» **Requirements**:
Quote the whole listing exactly. Leave the pictures out of your copy.

» **Information supplied**:
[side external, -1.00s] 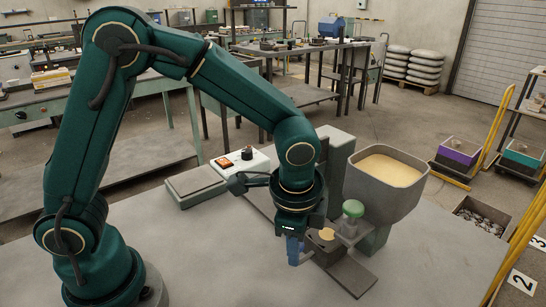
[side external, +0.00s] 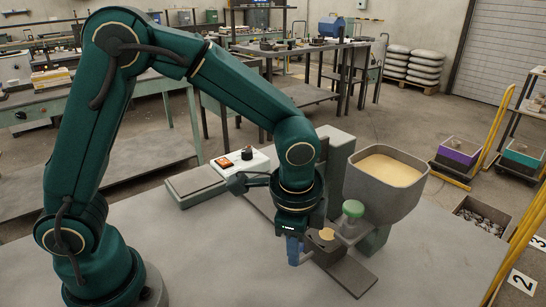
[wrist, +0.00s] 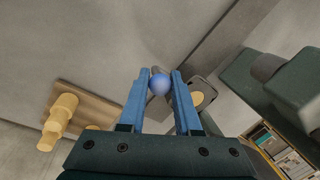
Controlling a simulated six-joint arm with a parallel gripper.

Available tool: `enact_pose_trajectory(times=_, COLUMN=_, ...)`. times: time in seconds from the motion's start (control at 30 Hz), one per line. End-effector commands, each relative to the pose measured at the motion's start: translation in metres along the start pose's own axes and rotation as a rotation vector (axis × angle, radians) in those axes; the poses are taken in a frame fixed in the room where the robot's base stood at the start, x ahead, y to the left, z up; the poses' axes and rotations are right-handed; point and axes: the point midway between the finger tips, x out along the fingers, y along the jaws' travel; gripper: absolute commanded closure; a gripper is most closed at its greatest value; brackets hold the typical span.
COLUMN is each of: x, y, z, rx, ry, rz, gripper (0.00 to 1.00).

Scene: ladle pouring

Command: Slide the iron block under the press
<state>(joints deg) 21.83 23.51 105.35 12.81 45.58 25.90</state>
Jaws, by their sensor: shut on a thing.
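My gripper (side external: 293,252) points down at the front of the grey bench, just left of a dark block (side external: 322,243) with a round tan top. This is probably the iron block; it sits on a dark flat rail (side external: 352,277). In the wrist view the blue fingers (wrist: 160,78) are closed on a small blue ball (wrist: 159,84), which looks like a knob. The block (wrist: 207,92) is partly hidden behind the right finger, and I cannot tell whether the ball joins it. A green-topped post (side external: 352,209) stands right beside the block; I cannot tell which part is the press.
A grey hopper (side external: 357,190) of tan material stands behind the block, next to a grey column (side external: 338,150). A white control box (side external: 241,162) is behind my gripper. A board with yellow pegs (wrist: 60,118) shows in the wrist view. The bench front is clear.

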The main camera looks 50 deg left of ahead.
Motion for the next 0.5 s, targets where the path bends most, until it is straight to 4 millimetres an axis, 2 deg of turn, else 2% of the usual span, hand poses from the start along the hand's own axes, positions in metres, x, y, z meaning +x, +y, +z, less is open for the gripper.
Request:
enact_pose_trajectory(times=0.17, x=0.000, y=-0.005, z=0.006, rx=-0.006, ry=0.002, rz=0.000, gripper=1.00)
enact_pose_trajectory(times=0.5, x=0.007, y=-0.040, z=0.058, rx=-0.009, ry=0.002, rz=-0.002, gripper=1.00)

» **Response to this task**:
[side external, -1.00s] 
[side external, +0.00s] 
[wrist, +0.00s] 
Controlling a simulated six-joint arm with a parallel gripper.

Available tool: `enact_pose_trajectory(times=_, COLUMN=_, ...)`. times: time in seconds from the motion's start (control at 30 Hz), one per line. End-effector commands, each relative to the pose measured at the motion's start: translation in metres along the start pose's own axes and rotation as a rotation vector (axis × angle, radians) in those axes; the poses are taken in a frame fixed in the room where the robot's base stood at the start, x ahead, y to the left, z up; the poses' axes and rotations are right-handed; point and axes: the point midway between the finger tips, x out along the fingers, y along the jaws' travel; gripper: absolute commanded closure; a gripper is most closed at its greatest value; brackets hold the typical span.
COLUMN is each of: x, y, z, rx, ry, rz, gripper (0.00 to 1.00).

Scene: ladle pouring

Command: Slide the iron block under the press
<state>(joints deg) 21.83 23.51 105.35 12.81 45.58 25.90</state>
Jaws, by their sensor: shut on a thing.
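My gripper (side external: 293,252) points down at the front of the grey bench, just left of a dark block (side external: 322,243) with a round tan top. This is probably the iron block; it sits on a dark flat rail (side external: 352,277). In the wrist view the blue fingers (wrist: 160,78) are closed on a small blue ball (wrist: 159,84), which looks like a knob. The block (wrist: 207,92) is partly hidden behind the right finger, and I cannot tell whether the ball joins it. A green-topped post (side external: 352,209) stands right beside the block; I cannot tell which part is the press.
A grey hopper (side external: 357,190) of tan material stands behind the block, next to a grey column (side external: 338,150). A white control box (side external: 241,162) is behind my gripper. A board with yellow pegs (wrist: 60,118) shows in the wrist view. The bench front is clear.

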The main camera looks 50 deg left of ahead.
Motion for the next 0.5 s, targets where the path bends most, until it is straight to 4 millimetres an axis, 2 deg of turn, else 2% of the usual span, hand poses from the start along the hand's own axes, positions in metres, x, y, z meaning +x, +y, +z, less is open for the gripper.
Request:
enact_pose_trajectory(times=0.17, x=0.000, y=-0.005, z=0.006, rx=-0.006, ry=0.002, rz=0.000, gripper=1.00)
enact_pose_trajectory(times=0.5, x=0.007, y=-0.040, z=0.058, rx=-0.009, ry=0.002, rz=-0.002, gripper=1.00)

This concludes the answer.